Clause 70 - Specific types of access-related conditions
Communications Bill
5:30 pm

Mr John Greenway (Ryedale, Conservative)
I promise not to take as long as during the preceding debate, but clause 70 poses some important issues. I want to debate what Ofcom will do in future about the specific types of access-related conditions to which the clause refers—application programme interfaces and electronic programme guides. I confess to being no expert on application programme interfaces: in fact, I had some difficulty even understanding the definition.
I shall not bore the Committee on that point, but I do want to say a few words about electronic programme guides, which the Minister knows is one of the current flashpoints between public service broadcasters and satellite and cable operators. Clause 70 allows Ofcom to set access-related conditions. The key question is how Ofcom will use the power.

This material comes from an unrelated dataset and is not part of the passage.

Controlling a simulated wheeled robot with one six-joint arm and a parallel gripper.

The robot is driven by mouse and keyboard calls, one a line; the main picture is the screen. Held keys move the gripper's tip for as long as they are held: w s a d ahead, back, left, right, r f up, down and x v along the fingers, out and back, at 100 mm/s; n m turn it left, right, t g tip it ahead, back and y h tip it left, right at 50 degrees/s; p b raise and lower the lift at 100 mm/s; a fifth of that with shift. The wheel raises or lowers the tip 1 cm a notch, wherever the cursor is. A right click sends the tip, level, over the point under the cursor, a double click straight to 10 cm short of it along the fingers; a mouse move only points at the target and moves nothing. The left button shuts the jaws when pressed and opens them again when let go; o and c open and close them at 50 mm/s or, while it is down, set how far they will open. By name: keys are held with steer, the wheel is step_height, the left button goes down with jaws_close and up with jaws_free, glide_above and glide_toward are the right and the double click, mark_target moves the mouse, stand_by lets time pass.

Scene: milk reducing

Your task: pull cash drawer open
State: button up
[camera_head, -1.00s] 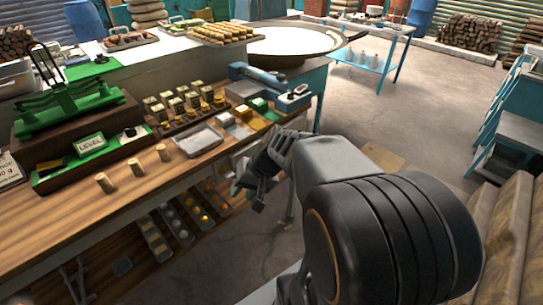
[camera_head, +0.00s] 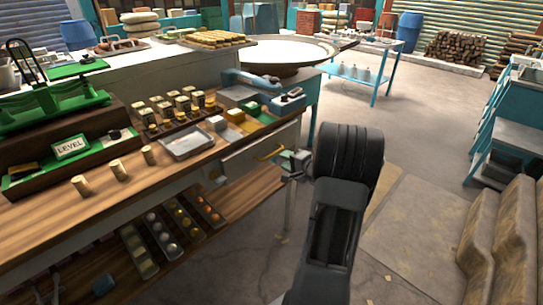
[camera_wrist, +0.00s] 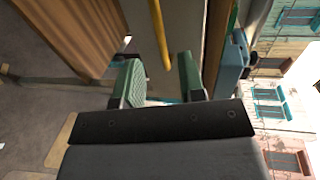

In the same spirit in which the Minister said a short while ago that the Government were technology neutral, I have no intention of coming down on one side or the other of any of the commercial arguments between the PSBs and the platforms. As the Minister knows, there are opposing arguments but the Committee has a duty briefly to air them to shed light on how Ofcom will deal with them, which it will have to do.

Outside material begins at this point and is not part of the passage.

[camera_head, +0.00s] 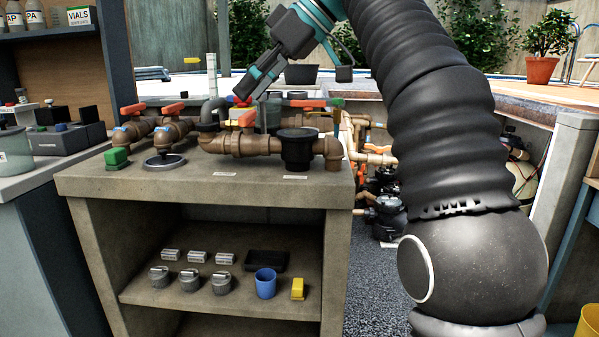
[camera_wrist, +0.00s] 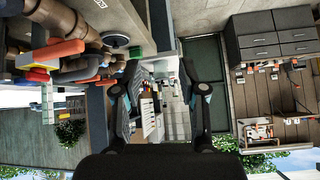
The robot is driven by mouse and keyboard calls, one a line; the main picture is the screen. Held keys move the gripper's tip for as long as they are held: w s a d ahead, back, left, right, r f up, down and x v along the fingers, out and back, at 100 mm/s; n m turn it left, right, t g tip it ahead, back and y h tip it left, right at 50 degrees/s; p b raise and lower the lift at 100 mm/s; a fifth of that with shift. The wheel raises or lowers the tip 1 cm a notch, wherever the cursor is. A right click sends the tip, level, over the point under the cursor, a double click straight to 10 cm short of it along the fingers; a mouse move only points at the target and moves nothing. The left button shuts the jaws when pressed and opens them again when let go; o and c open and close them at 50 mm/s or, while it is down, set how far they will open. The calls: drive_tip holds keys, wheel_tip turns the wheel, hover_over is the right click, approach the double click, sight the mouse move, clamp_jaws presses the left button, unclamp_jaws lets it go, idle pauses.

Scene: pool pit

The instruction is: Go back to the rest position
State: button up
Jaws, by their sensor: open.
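My arm comes down the right side of the head view. Whether the fingertips are clear of the pipe handles behind them is hard to tell.
A green block (camera_head: 117,157) and a dark round flange (camera_head: 164,161) lie on the counter. The shelf below holds several grey caps, a blue cup (camera_head: 265,283) and a yellow block (camera_head: 298,288). A side bench (camera_head: 30,180) with bottles stands left. Black pumps (camera_head: 385,215) stand behind.

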Clause 299 requires Ofcom to have a code of practice, which has yet to emerge. The prominence of programming displayed on EPGs is of particular concern to S4C. The Minister and the hon. Member for Rhondda will know that that matter is a particular bête noire for S4C. It is an extreme point, but shows the challenge faced by Ofcom in resolving such issues.
I am sorry that the hon. Member for Ceredigion (Mr. Thomas) is not present to contribute to the debate, because he would have a lot to say about the matter. Hon. Members will be reasonably familiar with S4C's point, which I do not want to labour, but in Wales if one has a Sky dish and receiver, channel 104 is S4C, not Channel 4. However, my briefing note from S4C says that people who receive their signal through a cable system get something called channel 7. The channels are certainly not in the same order as in England.